Ordering — should received packets be delivered to the application in the same order as they were sent?
Close-on-Loss — if we cannot resend a packet, should we close the connection or just continue?
And here are they put together into a handy matrix.
Remember, kids, these are channel specific flags. You can have different channels with different sets of flags running in parallel. And that means the majority of this post is actually related to what happens per channel, and on a packet level.
To start with, understand that we will always need a send and receive buffer. Even UDP uses them, if only to provide a temporary place for the application to hand over packets to the protocol implementation, which often lives in-kernel.
With sockets, send and receive buffers can be resized, usually with a setsockopt(3) call. Assume we’ll provide something similar to the application here.
The real question is how to handle the packets in this buffer with these flags present or absent. And of course, in the simplest UDP case, at least send handling is simple: once a packet has been sent to the wire, we can discard it from the buffer. And if the buffer is full? The application can’t write to it. Done.
On the receive side, UDP is a tad more complicated. In prinicple, packets should stay in the buffer until the application reads them. But what happens when the application is slower to read than the buffer fills up? Well, strictly speaking this is implementation dependent, but in practice, implementations will often drop packets until there is space again in the buffer. That is, an overfull receive buffer is identical to a lost packet.
To be fair, in TCP we see much the same behaviour. The difference is that in TCP, ZeroWindow packets are returned to the sender to indicate that packets are being dropped at the moment. In fact, every TCP header contains the window size, i.e. how much data the sender of the header is prepared to accept at the moment. Since this amount can fluctuate based on traffic load, advertising it serves as an effective congestion control mechanism.
Ok, so now we have a basic understanding of send and receive buffers, we can move on.
Depending on whether ordering is expected, applications cannot read a packet with a sequence number N until they have read the packet with sequence number N-1.
That’s really all that ordering is.
Ordering is important when you want to present your network traffic as contiguous byte streams. Because individual packets can take different paths along the network, they can arrive in a different order than they were being sent. The above restriction then means that a packet may have arrived, and stay in the receive buffer of the recipient, but cannot be delivered to the application just yet.
So the difference between an ordered and an unordered receive buffer is that, conceptually at least, an unordered receive buffer is filled in the order that packets arrive, while the ordered receive buffer is filled in sequence number order, leaving gaps for packets that haven’t arrived yet.
In practice, that’s unlikely to be the best way to implement it. But stick with the mental image.
When the application reads from the receive buffer, then, in the unordered buffer it just advances packet by packet. In the ordered receive buffer, it has to stop reading at the gaps. We can imagine an implementation having a read pointer advancing packet by packet, and being stalled at the missing packet.

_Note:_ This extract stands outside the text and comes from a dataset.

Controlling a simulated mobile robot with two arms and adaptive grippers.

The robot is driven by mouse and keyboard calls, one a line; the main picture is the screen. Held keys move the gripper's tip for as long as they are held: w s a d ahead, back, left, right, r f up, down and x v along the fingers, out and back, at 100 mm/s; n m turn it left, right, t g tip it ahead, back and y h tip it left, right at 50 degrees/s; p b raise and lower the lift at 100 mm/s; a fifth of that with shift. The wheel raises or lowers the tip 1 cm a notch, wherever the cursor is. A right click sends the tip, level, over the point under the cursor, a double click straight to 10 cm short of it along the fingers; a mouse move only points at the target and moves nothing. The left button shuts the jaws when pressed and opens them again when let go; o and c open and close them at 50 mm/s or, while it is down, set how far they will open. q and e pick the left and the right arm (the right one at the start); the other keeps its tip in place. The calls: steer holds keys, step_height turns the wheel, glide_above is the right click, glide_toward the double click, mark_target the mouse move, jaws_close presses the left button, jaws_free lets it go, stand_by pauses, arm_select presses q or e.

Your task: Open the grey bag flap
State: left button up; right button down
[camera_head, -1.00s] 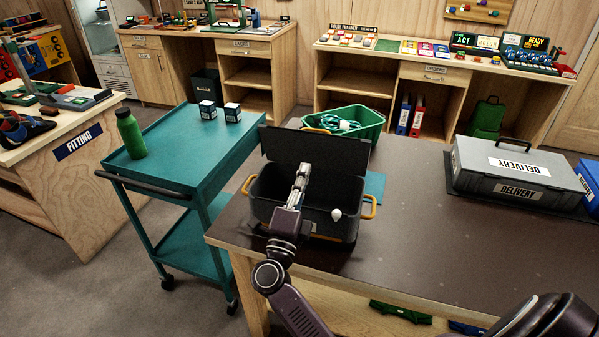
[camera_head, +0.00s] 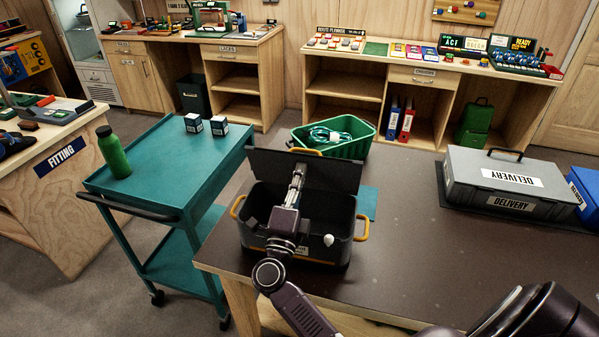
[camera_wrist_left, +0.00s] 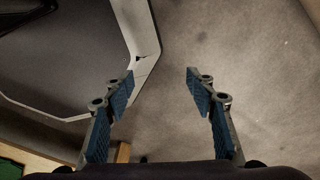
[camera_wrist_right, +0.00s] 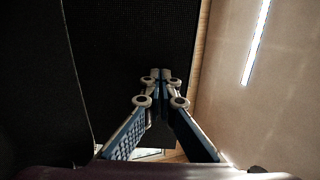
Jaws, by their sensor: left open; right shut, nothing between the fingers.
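The grey bag (camera_head: 340,245) is a dark box-like bag with orange side handles on the brown table. Its flap (camera_head: 335,175) stands raised at the back, and the dark inside shows. My right gripper (camera_head: 299,168) reaches over the bag, its fingertips close in front of the flap's inner face; whether they touch I cannot tell. In the right wrist view the right gripper (camera_wrist_right: 162,76) is shut and empty before a dark surface. In the left wrist view my left gripper (camera_wrist_left: 160,78) is open and empty above the grey floor.
A green crate (camera_head: 360,148) with a coiled cord is behind the flap. A grey delivery case (camera_head: 470,185) sits on the table's right. A teal trolley (camera_head: 170,185) with a green bottle (camera_head: 112,152) stands to the left. The table right of the bag (camera_head: 420,260) is clear.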

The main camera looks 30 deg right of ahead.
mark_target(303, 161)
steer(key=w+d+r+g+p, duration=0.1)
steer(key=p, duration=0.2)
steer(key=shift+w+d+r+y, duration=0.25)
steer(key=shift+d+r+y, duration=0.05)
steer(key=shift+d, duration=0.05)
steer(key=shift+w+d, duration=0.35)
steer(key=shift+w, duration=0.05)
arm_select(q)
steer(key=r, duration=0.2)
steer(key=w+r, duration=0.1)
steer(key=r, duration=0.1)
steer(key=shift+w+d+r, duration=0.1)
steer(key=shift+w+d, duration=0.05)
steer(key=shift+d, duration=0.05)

Ordering is closely related to the other capability flags.
And the easiest candidate to explain is the close-on-loss flag.
In unordered receive buffers, this flag is a channel killer. If any read attempt was made, and the current packet to read does not have a sequence number one greater than the last actually read packet, we need to close the channel. This could happen for any number of temporary reasons, such as a packet taking a slightly slower path.
Personally, I strongly doubt that this flag makes much sense for unordered channels. My best guess, as I explained in the last post, is that it may find usage as a fast detection method for when a plug was pulled. That would require the protocol to run on a cabled connection that is strictly ordered under normal circumstances. (Got a real use case? Drop me a line!)
In ordered buffers, what it means is that the channel should be closed when a gap is encountered. Again, the reaction seems pretty extreme. But here, the extremity does not come out of an inherent lack of order, but from the lack of resends that TCP would offer. Because TCP is a protocol with ordering and close-on-loss behaviour.
The reason TCP gets away with close-on-loss behaviour is because it doesn’t close immediately — it first attempts to resend the packet a number of times before accepting the loss as permanent.
But this behaviour is independent of ordering.
In unordered receive buffers, we can still detect whether a packet coming in has a sequence number of one more than the last packet to arrive. If not, we can consider the packets between them either late or lost. In fact, we can assume this whether the receive buffer is ordered or not.
What close-on-loss does when resends are disabled is aggressive. When resends are enabled, it simply provides a decision for what to do when the loss is accepted after several resend attempts.
When it’s on? Behave like TCP and close the channel. And when it’s off? Well, then we’ll try returning the next packet according to our buffer ordering policy.
For unordered buffers, resends and reading can progress in parallel: here, a missing sequence number merely triggers the resend process. If resent, the packet will arrive when it arrives and get appended to the buffer. Eventually, the application can read it.
With ordered buffers that stall reading, the resend mechanism will effectively determine for how long the reading stalls. With close-on-loss off, we will then just skip ahead to the next packet.
So how do we want to encourage a peer to send packets we didn’t receive? Well, TCP’s method is to send acknowledgements in ACK packets, or their more modern counterpart, SACK. The upshot of both of them is the same, however: in TCP, a peer reports the sequence numbers of packets it received. The sender then can remove them from their send buffer.
There are a number of benefits to that mechanism.
First of all, the sending peer does not send packets unnecessarily. Unless explicitly instructed to resend packets (by not having them listed in the acknowledgement), senders can stay quiet. This avoids unnecessary usage of the link, which is great.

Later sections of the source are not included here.